___ Given information

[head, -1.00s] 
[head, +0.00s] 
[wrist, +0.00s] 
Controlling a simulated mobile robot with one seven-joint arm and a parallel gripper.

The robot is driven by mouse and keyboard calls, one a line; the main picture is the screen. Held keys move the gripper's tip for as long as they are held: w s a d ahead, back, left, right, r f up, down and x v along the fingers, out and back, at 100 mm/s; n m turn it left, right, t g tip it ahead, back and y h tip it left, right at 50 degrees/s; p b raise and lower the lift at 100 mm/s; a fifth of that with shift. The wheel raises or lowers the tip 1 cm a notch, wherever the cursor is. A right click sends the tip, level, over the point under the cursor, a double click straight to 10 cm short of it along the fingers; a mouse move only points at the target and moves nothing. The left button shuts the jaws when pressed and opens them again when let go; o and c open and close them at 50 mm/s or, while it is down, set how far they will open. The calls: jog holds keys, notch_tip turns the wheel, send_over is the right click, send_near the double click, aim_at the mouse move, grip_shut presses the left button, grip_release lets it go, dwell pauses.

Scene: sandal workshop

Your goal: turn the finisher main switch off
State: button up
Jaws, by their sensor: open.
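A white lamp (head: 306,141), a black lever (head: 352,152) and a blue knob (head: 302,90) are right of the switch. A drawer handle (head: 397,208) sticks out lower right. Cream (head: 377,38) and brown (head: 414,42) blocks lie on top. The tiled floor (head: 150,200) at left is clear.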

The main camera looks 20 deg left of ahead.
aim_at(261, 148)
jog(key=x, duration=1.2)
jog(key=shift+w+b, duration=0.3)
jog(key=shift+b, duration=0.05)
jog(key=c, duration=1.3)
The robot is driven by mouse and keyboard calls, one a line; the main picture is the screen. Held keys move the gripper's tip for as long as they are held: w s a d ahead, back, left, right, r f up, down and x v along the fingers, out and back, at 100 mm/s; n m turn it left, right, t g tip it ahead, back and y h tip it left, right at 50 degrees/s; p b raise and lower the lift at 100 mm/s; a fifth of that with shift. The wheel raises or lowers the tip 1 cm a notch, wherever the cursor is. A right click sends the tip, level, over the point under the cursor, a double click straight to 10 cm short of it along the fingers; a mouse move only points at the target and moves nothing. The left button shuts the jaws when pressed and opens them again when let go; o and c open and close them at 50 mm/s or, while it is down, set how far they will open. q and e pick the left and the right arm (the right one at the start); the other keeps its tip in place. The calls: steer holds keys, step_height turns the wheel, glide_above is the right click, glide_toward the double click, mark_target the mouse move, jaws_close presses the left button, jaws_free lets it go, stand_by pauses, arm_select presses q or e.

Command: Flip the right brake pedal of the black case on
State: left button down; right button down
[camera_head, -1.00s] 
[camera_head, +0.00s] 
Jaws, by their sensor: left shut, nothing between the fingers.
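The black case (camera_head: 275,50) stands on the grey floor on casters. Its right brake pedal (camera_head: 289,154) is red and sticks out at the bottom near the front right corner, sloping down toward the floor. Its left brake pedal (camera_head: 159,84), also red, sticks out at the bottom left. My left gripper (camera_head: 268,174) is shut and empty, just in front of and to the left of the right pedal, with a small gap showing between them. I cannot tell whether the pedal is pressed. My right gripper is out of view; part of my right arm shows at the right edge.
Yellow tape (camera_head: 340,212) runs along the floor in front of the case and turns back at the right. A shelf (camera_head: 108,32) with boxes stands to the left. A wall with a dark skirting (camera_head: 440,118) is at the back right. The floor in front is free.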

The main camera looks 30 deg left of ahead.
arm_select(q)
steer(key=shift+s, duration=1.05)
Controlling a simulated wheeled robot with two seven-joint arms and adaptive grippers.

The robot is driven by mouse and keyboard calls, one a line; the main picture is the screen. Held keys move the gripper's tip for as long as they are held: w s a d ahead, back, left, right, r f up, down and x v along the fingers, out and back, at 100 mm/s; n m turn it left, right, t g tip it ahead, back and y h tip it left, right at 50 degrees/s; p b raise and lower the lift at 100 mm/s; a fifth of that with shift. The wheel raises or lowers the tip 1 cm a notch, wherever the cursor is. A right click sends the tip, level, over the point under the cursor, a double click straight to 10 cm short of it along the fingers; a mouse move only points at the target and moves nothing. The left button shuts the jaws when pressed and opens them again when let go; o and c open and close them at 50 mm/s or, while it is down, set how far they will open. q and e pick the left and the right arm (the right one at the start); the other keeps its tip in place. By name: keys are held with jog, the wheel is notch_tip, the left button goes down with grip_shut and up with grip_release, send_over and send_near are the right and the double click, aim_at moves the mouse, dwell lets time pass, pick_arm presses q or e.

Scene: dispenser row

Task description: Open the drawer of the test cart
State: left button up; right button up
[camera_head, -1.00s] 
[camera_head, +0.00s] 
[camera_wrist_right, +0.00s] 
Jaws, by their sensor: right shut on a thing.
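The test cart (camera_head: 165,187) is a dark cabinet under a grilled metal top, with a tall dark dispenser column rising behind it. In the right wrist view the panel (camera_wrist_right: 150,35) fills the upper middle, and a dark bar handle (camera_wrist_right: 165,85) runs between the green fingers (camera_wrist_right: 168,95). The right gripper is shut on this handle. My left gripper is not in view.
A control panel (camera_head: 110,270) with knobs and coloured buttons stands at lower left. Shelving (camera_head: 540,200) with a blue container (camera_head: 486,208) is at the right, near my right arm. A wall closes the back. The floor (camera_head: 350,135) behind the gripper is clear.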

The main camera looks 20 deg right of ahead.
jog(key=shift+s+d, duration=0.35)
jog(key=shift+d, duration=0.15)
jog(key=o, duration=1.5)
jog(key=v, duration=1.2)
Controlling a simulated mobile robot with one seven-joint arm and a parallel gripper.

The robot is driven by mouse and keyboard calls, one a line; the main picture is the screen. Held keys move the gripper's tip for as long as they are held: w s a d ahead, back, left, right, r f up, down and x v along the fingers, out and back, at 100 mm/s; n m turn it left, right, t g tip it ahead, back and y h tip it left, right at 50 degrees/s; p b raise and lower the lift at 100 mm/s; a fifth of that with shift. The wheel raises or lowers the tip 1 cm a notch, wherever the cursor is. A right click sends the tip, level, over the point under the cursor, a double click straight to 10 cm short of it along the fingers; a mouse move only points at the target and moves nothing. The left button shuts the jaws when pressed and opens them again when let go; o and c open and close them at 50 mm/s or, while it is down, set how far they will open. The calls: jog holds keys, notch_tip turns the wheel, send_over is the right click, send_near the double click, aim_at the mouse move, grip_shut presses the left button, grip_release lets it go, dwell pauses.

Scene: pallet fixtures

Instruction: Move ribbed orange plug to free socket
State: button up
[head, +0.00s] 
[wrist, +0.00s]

______

What is needed
Each record above should be repeated exactly as it appears.

Worked answer
[head, -1.00s] 
[head, +0.00s] 
[wrist, +0.00s] 
Controlling a simulated mobile robot with one seven-joint arm and a parallel gripper.

The robot is driven by mouse and keyboard calls, one a line; the main picture is the screen. Held keys move the gripper's tip for as long as they are held: w s a d ahead, back, left, right, r f up, down and x v along the fingers, out and back, at 100 mm/s; n m turn it left, right, t g tip it ahead, back and y h tip it left, right at 50 degrees/s; p b raise and lower the lift at 100 mm/s; a fifth of that with shift. The wheel raises or lowers the tip 1 cm a notch, wherever the cursor is. A right click sends the tip, level, over the point under the cursor, a double click straight to 10 cm short of it along the fingers; a mouse move only points at the target and moves nothing. The left button shuts the jaws when pressed and opens them again when let go; o and c open and close them at 50 mm/s or, while it is down, set how far they will open. The calls: jog holds keys, notch_tip turns the wheel, send_over is the right click, send_near the double click, aim_at the mouse move, grip_shut presses the left button, grip_release lets it go, dwell pauses.

Scene: sandal workshop

Your goal: turn the finisher main switch off
State: button up
Jaws, by their sensor: open.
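A white lamp (head: 306,141), a black lever (head: 352,152) and a blue knob (head: 302,90) are right of the switch. A drawer handle (head: 397,208) sticks out lower right. Cream (head: 377,38) and brown (head: 414,42) blocks lie on top. The tiled floor (head: 150,200) at left is clear.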

The main camera looks 20 deg left of ahead.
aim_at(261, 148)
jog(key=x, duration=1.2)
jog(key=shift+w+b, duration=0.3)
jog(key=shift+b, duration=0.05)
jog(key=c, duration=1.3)
The robot is driven by mouse and keyboard calls, one a line; the main picture is the screen. Held keys move the gripper's tip for as long as they are held: w s a d ahead, back, left, right, r f up, down and x v along the fingers, out and back, at 100 mm/s; n m turn it left, right, t g tip it ahead, back and y h tip it left, right at 50 degrees/s; p b raise and lower the lift at 100 mm/s; a fifth of that with shift. The wheel raises or lowers the tip 1 cm a notch, wherever the cursor is. A right click sends the tip, level, over the point under the cursor, a double click straight to 10 cm short of it along the fingers; a mouse move only points at the target and moves nothing. The left button shuts the jaws when pressed and opens them again when let go; o and c open and close them at 50 mm/s or, while it is down, set how far they will open. q and e pick the left and the right arm (the right one at the start); the other keeps its tip in place. The calls: steer holds keys, step_height turns the wheel, glide_above is the right click, glide_toward the double click, mark_target the mouse move, jaws_close presses the left button, jaws_free lets it go, stand_by pauses, arm_select presses q or e.

Command: Flip the right brake pedal of the black case on
State: left button down; right button down
[camera_head, -1.00s] 
[camera_head, +0.00s] 
Jaws, by their sensor: left shut, nothing between the fingers.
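The black case (camera_head: 275,50) stands on the grey floor on casters. Its right brake pedal (camera_head: 289,154) is red and sticks out at the bottom near the front right corner, sloping down toward the floor. Its left brake pedal (camera_head: 159,84), also red, sticks out at the bottom left. My left gripper (camera_head: 268,174) is shut and empty, just in front of and to the left of the right pedal, with a small gap showing between them. I cannot tell whether the pedal is pressed. My right gripper is out of view; part of my right arm shows at the right edge.
Yellow tape (camera_head: 340,212) runs along the floor in front of the case and turns back at the right. A shelf (camera_head: 108,32) with boxes stands to the left. A wall with a dark skirting (camera_head: 440,118) is at the back right. The floor in front is free.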

The main camera looks 30 deg left of ahead.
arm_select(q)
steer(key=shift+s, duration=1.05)
Controlling a simulated wheeled robot with two seven-joint arms and adaptive grippers.

The robot is driven by mouse and keyboard calls, one a line; the main picture is the screen. Held keys move the gripper's tip for as long as they are held: w s a d ahead, back, left, right, r f up, down and x v along the fingers, out and back, at 100 mm/s; n m turn it left, right, t g tip it ahead, back and y h tip it left, right at 50 degrees/s; p b raise and lower the lift at 100 mm/s; a fifth of that with shift. The wheel raises or lowers the tip 1 cm a notch, wherever the cursor is. A right click sends the tip, level, over the point under the cursor, a double click straight to 10 cm short of it along the fingers; a mouse move only points at the target and moves nothing. The left button shuts the jaws when pressed and opens them again when let go; o and c open and close them at 50 mm/s or, while it is down, set how far they will open. q and e pick the left and the right arm (the right one at the start); the other keeps its tip in place. By name: keys are held with jog, the wheel is notch_tip, the left button goes down with grip_shut and up with grip_release, send_over and send_near are the right and the double click, aim_at moves the mouse, dwell lets time pass, pick_arm presses q or e.

Scene: dispenser row

Task description: Open the drawer of the test cart
State: left button up; right button up
[camera_head, -1.00s] 
[camera_head, +0.00s] 
[camera_wrist_right, +0.00s] 
Jaws, by their sensor: right shut on a thing.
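The test cart (camera_head: 165,187) is a dark cabinet under a grilled metal top, with a tall dark dispenser column rising behind it. In the right wrist view the panel (camera_wrist_right: 150,35) fills the upper middle, and a dark bar handle (camera_wrist_right: 165,85) runs between the green fingers (camera_wrist_right: 168,95). The right gripper is shut on this handle. My left gripper is not in view.
A control panel (camera_head: 110,270) with knobs and coloured buttons stands at lower left. Shelving (camera_head: 540,200) with a blue container (camera_head: 486,208) is at the right, near my right arm. A wall closes the back. The floor (camera_head: 350,135) behind the gripper is clear.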

The main camera looks 20 deg right of ahead.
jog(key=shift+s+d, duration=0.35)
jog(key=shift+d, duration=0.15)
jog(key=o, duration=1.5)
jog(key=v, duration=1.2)
Controlling a simulated mobile robot with one seven-joint arm and a parallel gripper.

The robot is driven by mouse and keyboard calls, one a line; the main picture is the screen. Held keys move the gripper's tip for as long as they are held: w s a d ahead, back, left, right, r f up, down and x v along the fingers, out and back, at 100 mm/s; n m turn it left, right, t g tip it ahead, back and y h tip it left, right at 50 degrees/s; p b raise and lower the lift at 100 mm/s; a fifth of that with shift. The wheel raises or lowers the tip 1 cm a notch, wherever the cursor is. A right click sends the tip, level, over the point under the cursor, a double click straight to 10 cm short of it along the fingers; a mouse move only points at the target and moves nothing. The left button shuts the jaws when pressed and opens them again when let go; o and c open and close them at 50 mm/s or, while it is down, set how far they will open. The calls: jog holds keys, notch_tip turns the wheel, send_over is the right click, send_near the double click, aim_at the mouse move, grip_shut presses the left button, grip_release lets it go, dwell pauses.

Scene: pallet fixtures

Instruction: Move ribbed orange plug to free socket
State: button up
[head, +0.00s] 
[wrist, +0.00s]

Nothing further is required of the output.